被告側は「地名リストの公開が禁止されれば同和地区の研究をする学問の自由や表現の自由が侵害される」などと主張したが、判決は「地名公開は社会的に正当な関心事とは言いがたい」と断じたうえ、被告がツイッターなどに挑発的な投稿をしていたことを指摘して「地名の公開が公益目的でないことは明白である」とも述べて、被告側の反論を退けた。
東京地裁は、被告が2016年3月に東京法務局長から、地名の掲載をやめるよう諭す「説示」を受けていたことを踏まえ、「被告は3月末までには地名公開がプライバシーを違法に侵害するものと認識できた」として損害賠償責任を認めた。
さらに、原告の部落解放同盟幹部が地裁に提出した陳述書を被告が無断でネット上に公開したことなどについても、原告の名誉感情やプライバシーを違法に侵害したと認定した。原告一人あたり5500円から4万4千円、計488万円余の損害賠償を被告に命じた。
しかし、判決で原告全員の権利侵害が認められたわけではない。
原告が主張した4つの権利侵害のうち、判決が認めたのは①プライバシー権②名誉権の2つのみ。③差別されない権利④解放同盟が業務を円滑に行う権利の2つは否定した。
また、被差別部落出身であることを自ら積極的に公開し、一般に広く知られていると地裁が認定した原告については「すでに広く知られた情報であれば、重ねて公表してもプライバシーが侵害されたとはいえない」として権利侵害を否定した。
これについては指宿弁護士が「自己情報の公表を自分でどうコントロールするかという問題だ。自分から名乗る『カミングアウト』をしている場合でも、他人から暴露される『アウティング』もしていいということにはならない」と批判した。
現在の住所や本籍が地名リストにない人については、過去の住所や本籍がリストにある場合でも「照合による調査が容易とはいえない」としてプライバシー侵害を否定した。
今回の訴訟では、「全国部落調査」に掲載された41都府県のうち、31都府県に住む原告が提訴したが、裁判中に原告が亡くなったり、原告のプライバシー権侵害が認められなかったりしたことなどを理由に、判決では6県分が出版禁止や削除の対象からはずされた。
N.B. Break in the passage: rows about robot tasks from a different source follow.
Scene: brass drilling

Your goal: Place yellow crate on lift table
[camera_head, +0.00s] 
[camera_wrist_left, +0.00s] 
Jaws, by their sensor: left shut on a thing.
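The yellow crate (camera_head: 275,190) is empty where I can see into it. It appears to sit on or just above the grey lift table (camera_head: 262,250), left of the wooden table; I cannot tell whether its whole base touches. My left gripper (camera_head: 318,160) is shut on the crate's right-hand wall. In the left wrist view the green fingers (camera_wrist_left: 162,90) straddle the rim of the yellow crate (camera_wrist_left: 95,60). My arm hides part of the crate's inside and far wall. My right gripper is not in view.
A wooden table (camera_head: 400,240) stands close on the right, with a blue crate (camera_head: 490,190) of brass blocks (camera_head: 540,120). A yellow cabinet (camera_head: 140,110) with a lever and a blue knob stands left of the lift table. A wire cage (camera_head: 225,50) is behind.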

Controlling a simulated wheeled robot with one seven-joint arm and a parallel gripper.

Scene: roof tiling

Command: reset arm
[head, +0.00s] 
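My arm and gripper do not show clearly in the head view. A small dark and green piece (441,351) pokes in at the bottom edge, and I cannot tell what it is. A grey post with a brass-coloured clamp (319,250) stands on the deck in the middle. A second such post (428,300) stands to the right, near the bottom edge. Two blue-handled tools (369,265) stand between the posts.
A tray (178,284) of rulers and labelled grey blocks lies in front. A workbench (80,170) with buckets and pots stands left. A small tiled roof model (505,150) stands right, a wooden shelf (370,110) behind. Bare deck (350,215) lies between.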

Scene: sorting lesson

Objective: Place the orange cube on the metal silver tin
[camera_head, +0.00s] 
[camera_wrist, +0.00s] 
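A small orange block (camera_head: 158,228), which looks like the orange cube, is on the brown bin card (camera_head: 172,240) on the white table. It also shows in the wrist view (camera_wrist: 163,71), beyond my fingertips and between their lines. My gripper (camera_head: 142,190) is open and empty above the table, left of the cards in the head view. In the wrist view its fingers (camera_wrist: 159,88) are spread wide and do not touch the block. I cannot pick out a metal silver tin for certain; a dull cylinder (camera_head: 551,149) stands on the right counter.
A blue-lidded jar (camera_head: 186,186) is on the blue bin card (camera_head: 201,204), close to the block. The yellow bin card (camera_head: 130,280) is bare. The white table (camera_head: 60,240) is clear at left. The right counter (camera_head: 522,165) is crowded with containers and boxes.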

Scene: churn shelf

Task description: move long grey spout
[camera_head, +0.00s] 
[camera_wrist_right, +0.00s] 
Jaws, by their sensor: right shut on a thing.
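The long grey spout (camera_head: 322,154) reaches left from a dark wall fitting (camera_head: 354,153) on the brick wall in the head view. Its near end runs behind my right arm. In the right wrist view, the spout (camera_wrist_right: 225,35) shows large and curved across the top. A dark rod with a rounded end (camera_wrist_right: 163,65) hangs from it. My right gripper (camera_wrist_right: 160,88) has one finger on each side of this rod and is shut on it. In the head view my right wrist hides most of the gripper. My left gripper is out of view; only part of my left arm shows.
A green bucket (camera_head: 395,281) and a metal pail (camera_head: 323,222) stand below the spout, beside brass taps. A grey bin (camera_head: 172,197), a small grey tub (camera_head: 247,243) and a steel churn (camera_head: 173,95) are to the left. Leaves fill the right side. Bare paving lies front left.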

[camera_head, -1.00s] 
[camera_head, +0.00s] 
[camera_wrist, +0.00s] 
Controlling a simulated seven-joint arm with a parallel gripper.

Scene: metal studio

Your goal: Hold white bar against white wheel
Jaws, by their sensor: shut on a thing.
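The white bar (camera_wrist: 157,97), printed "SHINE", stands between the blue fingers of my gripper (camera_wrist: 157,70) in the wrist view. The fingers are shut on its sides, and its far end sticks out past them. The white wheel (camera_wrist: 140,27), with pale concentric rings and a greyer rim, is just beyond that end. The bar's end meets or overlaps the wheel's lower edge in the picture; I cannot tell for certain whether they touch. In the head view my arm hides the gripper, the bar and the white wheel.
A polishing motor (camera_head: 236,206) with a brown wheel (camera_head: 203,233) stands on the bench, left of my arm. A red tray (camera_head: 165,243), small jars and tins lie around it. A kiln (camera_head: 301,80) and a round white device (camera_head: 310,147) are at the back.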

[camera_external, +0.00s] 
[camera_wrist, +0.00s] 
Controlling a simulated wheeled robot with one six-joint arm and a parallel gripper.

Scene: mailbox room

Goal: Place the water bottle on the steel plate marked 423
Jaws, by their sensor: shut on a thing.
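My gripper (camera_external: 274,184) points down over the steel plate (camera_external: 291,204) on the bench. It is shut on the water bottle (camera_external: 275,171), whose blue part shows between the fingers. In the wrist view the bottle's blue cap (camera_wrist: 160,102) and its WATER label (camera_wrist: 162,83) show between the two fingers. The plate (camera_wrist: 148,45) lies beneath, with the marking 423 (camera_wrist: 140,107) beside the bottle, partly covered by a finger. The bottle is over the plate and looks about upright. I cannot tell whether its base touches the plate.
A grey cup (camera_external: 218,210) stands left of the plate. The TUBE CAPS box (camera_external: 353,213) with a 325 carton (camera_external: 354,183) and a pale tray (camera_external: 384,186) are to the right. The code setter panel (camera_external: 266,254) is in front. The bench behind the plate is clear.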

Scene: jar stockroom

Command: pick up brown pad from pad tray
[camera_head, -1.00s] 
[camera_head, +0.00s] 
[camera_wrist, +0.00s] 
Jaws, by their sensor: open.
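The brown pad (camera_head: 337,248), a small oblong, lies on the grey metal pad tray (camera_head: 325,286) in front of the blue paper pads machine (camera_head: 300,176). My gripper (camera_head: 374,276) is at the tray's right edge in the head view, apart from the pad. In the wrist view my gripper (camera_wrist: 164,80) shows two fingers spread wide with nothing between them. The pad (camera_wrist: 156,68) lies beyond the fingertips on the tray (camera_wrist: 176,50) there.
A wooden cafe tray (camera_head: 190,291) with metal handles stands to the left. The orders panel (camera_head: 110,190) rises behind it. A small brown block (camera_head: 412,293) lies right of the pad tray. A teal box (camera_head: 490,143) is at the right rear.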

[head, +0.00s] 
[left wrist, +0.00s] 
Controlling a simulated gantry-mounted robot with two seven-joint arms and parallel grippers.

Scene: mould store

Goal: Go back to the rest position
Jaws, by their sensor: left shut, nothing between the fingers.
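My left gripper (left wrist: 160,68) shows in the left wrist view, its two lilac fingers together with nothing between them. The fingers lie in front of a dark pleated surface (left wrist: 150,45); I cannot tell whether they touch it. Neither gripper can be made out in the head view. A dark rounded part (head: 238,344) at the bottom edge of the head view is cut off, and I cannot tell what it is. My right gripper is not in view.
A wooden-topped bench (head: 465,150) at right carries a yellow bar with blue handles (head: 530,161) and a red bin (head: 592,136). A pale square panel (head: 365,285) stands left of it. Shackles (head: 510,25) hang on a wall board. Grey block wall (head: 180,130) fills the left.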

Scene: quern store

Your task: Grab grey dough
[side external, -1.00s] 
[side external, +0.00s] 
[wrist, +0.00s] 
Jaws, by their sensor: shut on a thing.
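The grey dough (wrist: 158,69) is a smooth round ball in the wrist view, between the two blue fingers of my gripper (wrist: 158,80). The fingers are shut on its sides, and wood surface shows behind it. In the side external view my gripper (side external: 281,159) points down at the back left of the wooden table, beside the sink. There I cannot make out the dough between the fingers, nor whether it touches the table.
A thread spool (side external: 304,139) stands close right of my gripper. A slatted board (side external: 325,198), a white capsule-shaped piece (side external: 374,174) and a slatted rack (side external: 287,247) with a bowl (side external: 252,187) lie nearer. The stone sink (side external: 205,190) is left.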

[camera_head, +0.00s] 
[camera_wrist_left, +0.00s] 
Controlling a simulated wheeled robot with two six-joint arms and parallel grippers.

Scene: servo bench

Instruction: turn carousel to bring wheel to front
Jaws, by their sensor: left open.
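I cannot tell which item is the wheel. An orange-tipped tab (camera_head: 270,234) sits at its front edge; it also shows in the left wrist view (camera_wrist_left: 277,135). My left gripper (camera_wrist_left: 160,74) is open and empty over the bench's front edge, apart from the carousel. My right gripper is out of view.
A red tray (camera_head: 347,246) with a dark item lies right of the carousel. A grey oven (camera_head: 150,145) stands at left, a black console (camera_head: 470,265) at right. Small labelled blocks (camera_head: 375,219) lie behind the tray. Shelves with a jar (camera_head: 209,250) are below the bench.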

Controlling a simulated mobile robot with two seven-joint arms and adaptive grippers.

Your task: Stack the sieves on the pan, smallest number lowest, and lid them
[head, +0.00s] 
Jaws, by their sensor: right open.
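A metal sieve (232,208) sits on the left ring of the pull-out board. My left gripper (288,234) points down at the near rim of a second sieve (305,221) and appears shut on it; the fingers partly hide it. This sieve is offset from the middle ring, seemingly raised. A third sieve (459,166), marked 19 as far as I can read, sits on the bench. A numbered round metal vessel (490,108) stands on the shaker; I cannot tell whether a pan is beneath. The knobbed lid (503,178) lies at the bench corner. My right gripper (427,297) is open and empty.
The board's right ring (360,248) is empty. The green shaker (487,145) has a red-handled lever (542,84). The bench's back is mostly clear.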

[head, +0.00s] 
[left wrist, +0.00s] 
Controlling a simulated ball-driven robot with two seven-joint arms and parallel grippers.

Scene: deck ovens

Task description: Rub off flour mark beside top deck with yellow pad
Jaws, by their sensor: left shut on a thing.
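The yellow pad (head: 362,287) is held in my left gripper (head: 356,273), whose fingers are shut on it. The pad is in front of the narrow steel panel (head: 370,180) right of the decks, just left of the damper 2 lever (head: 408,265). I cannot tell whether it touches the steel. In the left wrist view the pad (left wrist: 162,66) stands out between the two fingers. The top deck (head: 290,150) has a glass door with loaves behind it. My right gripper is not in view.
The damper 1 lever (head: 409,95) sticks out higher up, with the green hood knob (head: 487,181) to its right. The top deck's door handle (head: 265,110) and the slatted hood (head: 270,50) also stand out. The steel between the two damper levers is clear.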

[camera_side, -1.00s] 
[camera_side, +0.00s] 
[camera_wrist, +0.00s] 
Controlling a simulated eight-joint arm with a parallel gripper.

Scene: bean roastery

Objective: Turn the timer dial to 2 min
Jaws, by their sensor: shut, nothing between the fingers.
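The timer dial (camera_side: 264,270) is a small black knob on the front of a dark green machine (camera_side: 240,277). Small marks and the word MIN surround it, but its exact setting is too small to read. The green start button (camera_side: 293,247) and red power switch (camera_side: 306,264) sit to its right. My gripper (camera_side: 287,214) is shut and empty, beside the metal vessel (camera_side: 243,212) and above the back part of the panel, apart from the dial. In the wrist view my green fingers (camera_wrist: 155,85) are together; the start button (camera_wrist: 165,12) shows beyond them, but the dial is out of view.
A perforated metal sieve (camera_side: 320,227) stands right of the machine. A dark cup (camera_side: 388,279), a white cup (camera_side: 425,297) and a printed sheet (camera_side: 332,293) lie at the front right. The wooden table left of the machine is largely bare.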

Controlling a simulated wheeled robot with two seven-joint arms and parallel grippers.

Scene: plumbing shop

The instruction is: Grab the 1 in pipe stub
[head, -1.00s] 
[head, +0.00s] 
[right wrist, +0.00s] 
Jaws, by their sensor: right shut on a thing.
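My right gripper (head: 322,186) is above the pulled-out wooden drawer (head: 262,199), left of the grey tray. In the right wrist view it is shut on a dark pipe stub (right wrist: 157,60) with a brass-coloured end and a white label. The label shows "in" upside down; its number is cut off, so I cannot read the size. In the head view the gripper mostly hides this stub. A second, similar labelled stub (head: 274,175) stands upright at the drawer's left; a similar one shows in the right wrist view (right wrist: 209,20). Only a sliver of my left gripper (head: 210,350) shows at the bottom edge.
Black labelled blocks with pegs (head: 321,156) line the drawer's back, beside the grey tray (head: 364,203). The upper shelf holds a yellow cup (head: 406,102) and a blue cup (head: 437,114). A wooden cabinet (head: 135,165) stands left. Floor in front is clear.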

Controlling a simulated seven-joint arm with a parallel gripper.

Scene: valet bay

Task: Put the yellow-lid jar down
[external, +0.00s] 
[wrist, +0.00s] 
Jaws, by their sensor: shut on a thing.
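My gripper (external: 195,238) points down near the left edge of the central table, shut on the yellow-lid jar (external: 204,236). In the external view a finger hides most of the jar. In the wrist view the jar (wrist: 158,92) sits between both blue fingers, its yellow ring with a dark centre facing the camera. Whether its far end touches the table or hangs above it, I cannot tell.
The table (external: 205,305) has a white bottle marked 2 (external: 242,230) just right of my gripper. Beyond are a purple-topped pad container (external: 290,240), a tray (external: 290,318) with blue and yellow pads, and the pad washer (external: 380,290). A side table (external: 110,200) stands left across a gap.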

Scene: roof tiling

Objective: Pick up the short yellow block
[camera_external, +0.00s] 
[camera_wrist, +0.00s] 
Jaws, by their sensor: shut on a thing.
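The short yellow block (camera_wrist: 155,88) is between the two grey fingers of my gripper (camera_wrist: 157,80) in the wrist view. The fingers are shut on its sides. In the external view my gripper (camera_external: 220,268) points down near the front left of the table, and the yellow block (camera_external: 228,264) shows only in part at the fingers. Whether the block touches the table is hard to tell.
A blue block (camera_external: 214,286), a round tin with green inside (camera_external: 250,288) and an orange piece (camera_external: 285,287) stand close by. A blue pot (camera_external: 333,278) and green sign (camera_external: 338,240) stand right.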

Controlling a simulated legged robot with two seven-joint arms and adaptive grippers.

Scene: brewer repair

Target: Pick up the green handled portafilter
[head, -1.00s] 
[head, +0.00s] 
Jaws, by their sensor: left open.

河村弁護士は「今回の訴訟に先立って審理された仮処分をめぐる裁判所の決定のなかには、原告が主張した『差別されない権利』としての人格権を認めた判断もあった。しかし今回の地裁判決は、差別されない権利を認めず、プライバシー侵害だけで判断しようとして原告を細かくグループ分けした。このため論理構造に無理がある判決となった」と分析する。
原告代理人の山本志都弁護士は「差別のためにしか使えないような地名リスト全体を差別文書と認めなかったのは、司法の限界」と述べた。
背景には、差別を包括的に禁止する法律が制定されていないという事情がある。